Comment by Christopher T. Cross

[The Federal Role in Education]

Paul T. Hill's paper sparks many thoughts, ideas, and recollections about the last thirty-five years of intensive federal activity in education. However, many questions arise from the paper and many issues need further examination. Hill's use of ice nine as a metaphor for federal involvement is colorful and effective, but it presents a picture that may be unnecessarily negative and one that fails to acknowledge the positive [End Page 40] aspects of what does take place with federal aid. Ice nine has no benevolent uses. Once touched, disaster occurs. While some might argue that point, I suspect that even they would acknowledge that federal aid has made positive contributions in elementary and secondary education and in higher education. Hill's paper, while having a title related to federal aid, is essentially about the U.S. Department of Education and does not touch upon programs run in such disparate agencies as the National Endowment for the Humanities, the National Science Foundation (NSF), the Department of Defense, and the National Aeronautics and Space Administration. All of this is to say that the frame of reference must be clearly defined.

Now that nearly two generations have passed since enactment of the Elementary and Secondary Education Act (ESEA), a review would be useful of some of the reasons that gave birth to the programs that, for the most part, still exist today. A child born in 1960 who might have entered school when the program first took effect in 1965 is on the verge of turning forty and likely has children of his own in school. In Washington during that same time, a half-dozen or more changes in congressional leadership have occurred and, with the exception of Representative Patsy Mink (D-Hawaii), probably not a soul is around who was present at the creation and is still active in the policy arena. With turnover at the state and local level, more cycles have been completed than most can remember.

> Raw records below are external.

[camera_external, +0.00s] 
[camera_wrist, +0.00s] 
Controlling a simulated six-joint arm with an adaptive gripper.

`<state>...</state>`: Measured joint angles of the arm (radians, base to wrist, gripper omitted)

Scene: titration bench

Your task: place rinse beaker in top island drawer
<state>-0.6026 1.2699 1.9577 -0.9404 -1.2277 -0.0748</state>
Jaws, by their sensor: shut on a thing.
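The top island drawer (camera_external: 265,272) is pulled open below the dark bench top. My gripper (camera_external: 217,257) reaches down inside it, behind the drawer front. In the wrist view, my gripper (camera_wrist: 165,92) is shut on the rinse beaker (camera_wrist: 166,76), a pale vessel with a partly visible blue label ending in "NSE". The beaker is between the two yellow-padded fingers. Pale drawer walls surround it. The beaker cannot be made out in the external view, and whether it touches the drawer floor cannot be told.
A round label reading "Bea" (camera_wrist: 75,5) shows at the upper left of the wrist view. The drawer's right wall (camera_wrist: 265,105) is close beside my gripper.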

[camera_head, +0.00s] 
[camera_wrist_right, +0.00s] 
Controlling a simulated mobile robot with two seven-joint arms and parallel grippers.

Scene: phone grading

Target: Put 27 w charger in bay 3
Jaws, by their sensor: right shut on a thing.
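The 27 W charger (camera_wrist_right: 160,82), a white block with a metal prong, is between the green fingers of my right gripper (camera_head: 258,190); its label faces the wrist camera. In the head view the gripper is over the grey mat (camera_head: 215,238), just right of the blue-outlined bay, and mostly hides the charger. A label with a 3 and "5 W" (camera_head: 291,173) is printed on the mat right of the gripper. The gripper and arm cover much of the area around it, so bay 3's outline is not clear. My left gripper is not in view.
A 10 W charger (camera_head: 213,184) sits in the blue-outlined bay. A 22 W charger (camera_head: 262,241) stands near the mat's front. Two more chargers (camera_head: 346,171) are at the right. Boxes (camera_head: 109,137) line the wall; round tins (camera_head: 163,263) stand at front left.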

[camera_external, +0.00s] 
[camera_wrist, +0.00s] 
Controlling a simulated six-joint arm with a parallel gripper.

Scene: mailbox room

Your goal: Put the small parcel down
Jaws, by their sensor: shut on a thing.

The situation that existed in the mid-1960s compelled the enactment of federal education programs. School integration was a central focus as was the recognition that many schools that had served African American children were destitute and often received an inferior allocation of funds. When Title I was created, it was aimed at righting some of those wrongs by providing financial aid. Enactment of ESEA came only seven years after President Dwight D. Eisenhower sent troops into Little Rock, Arkansas, and when other open acts of civil and criminal disobedience had taken place to prevent school desegregation. Defiance of court decisions led to court orders and federal action. While many of those cases were about federal education programs, most were (and are) about either constitutional issues or civil rights laws that often get played out in the schools. Keeping all of this in mind is important when examining the current situation.

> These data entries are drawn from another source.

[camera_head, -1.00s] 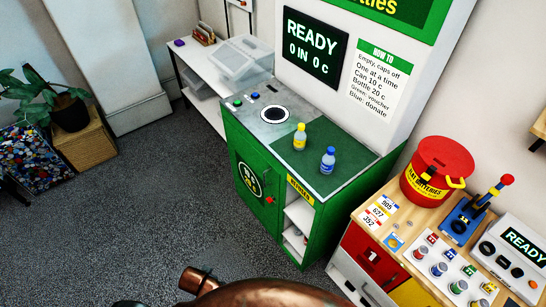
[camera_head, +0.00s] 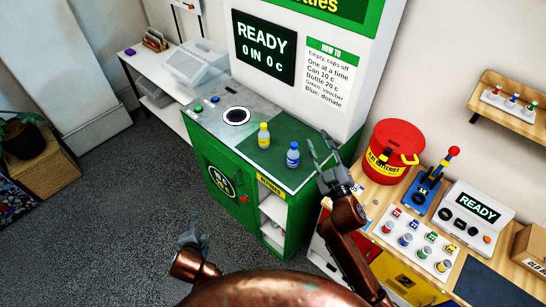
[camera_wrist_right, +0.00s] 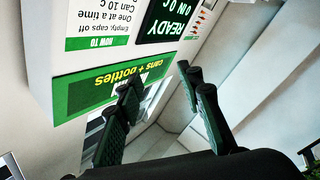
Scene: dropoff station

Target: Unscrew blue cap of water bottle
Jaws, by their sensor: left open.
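The water bottle (camera_head: 292,158), clear blue with a blue cap (camera_head: 294,146), stands upright on the green mat on top of the green machine. My right gripper (camera_head: 318,139) is open and empty, just right of the bottle and apart from it in the picture. In the right wrist view its open fingers (camera_wrist_right: 158,82) frame the wall and machine sign, with no bottle between them. My left gripper (camera_head: 194,236) is low in front of the machine, over the floor, well away from the bottle; it is open.
A round hole (camera_head: 236,116) is in the machine's grey top.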

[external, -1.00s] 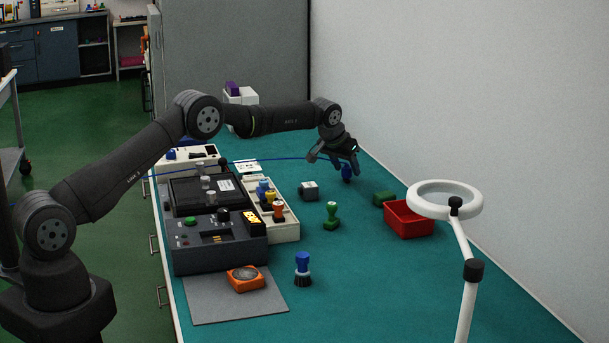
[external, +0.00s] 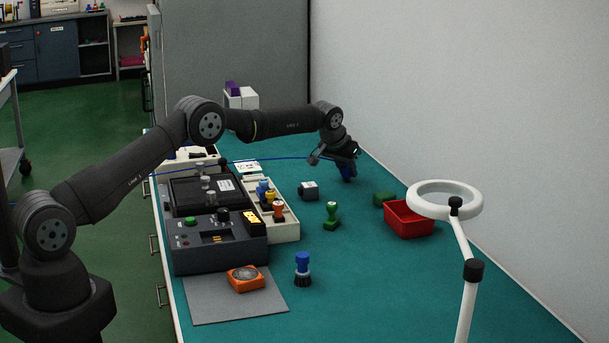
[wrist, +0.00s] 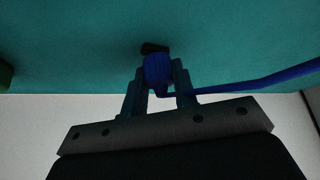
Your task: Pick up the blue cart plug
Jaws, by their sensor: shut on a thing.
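The blue cart plug (wrist: 158,70) sits between the two fingers of my gripper (wrist: 160,88) in the wrist view, with a dark tip at its far end. A blue cable (wrist: 250,93) runs from it to the right. In the external view my gripper (external: 342,165) is low over the far part of the teal bench and is shut on the plug (external: 348,173), which is partly hidden by the fingers. I cannot tell whether the plug touches the bench.
A green block (external: 384,198) and a red bin (external: 408,219) lie to the right. A burn-in unit (external: 215,240) and a tray (external: 286,231) are at left. A white magnifier lamp (external: 462,240) stands in front.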

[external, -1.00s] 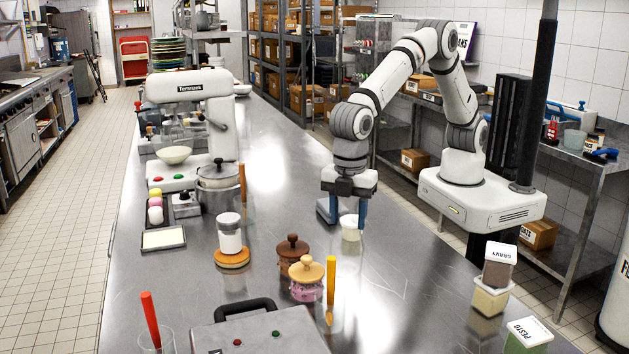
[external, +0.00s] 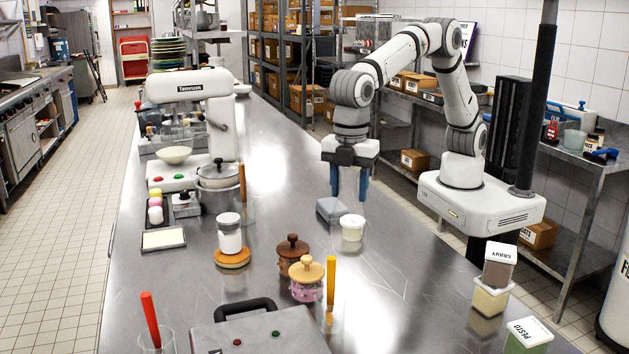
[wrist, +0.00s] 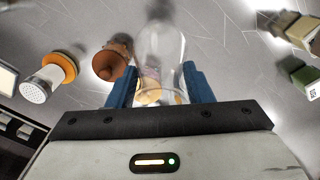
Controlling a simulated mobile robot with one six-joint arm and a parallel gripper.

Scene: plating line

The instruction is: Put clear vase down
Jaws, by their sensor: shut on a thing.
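The clear vase (wrist: 161,45) is see-through and shows between my gripper's blue fingers in the wrist view. My gripper (wrist: 160,80) is shut on it. In the external view my gripper (external: 349,194) points down above the steel table (external: 290,200), with a gap below its fingertips. The vase is too transparent to make out there, so its lower end and its height over the table cannot be told.
A white tub (external: 352,228) and a grey block (external: 331,209) stand close below my gripper. A brown lidded jar (external: 292,252), a pink jar with tan lid (external: 306,281) and a white shaker (external: 230,237) stand nearer the camera. The table's right middle is clear.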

In the past thirty-five years, states have become much more professional and less openly political in the Tammany Hall sense of graft and corruption. They have also built professional staffs, embraced inclusive [End Page 41] social issues, and become rivals of the federal government for power and even moral authority. The problem is that the structure in place for the delivery of federal education programs was created in response to the problems of the 1950s and 1960s. Similar issues face society in other fields, such as health, welfare, transportation, and housing, where the issues have emerged and present different challenges but the structure has not evolved to meet them. What seemed to work no longer does.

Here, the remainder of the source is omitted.